AIM OF THE EXERCISE →
Reproduce each line from the records that holds "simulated".
== DATA EXCERPTS ==
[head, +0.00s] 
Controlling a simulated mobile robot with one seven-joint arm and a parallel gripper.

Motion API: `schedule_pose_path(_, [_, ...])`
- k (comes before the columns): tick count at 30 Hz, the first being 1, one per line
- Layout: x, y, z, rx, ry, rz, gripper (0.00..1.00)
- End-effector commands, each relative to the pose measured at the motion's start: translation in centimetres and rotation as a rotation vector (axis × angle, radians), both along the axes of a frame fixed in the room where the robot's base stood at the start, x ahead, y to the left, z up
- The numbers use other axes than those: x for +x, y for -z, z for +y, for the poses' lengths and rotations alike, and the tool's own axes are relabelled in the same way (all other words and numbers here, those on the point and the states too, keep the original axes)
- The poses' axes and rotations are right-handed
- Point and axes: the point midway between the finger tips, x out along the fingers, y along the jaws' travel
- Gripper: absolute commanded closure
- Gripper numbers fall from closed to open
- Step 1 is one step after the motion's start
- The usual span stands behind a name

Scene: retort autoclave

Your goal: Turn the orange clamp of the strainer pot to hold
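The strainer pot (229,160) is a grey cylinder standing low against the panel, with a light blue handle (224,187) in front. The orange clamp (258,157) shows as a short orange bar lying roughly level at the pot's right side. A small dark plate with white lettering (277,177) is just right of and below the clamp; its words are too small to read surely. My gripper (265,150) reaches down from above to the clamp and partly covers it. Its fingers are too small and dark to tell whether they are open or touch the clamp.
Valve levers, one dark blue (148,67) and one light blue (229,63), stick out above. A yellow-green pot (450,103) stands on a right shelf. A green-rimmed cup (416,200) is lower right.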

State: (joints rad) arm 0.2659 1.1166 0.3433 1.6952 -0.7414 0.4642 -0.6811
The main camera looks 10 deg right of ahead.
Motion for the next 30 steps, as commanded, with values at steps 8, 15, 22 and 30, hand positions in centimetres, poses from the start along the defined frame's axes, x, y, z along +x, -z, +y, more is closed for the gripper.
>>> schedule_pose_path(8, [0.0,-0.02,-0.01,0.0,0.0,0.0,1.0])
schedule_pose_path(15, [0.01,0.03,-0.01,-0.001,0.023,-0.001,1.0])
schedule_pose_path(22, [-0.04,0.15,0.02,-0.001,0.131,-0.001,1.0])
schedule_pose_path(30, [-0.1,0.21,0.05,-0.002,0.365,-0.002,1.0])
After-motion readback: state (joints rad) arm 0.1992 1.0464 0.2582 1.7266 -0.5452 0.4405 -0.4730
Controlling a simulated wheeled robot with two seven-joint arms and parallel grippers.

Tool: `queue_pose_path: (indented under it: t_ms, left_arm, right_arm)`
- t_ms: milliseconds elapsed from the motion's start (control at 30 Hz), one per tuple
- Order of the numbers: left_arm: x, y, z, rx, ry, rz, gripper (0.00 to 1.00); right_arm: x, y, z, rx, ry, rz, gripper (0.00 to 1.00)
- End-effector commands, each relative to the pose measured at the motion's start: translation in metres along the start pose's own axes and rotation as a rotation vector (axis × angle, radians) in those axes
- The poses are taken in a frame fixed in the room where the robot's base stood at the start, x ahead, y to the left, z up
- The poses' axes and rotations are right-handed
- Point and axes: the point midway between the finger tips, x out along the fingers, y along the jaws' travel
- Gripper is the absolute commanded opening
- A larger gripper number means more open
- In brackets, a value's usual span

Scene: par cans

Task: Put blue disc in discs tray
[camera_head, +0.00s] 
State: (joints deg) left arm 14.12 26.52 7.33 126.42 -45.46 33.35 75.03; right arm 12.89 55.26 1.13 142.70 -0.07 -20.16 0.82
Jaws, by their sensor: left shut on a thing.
===
EXERCISE SOLUTION →
Controlling a simulated mobile robot with one seven-joint arm and a parallel gripper.
Controlling a simulated wheeled robot with two seven-joint arms and parallel grippers.

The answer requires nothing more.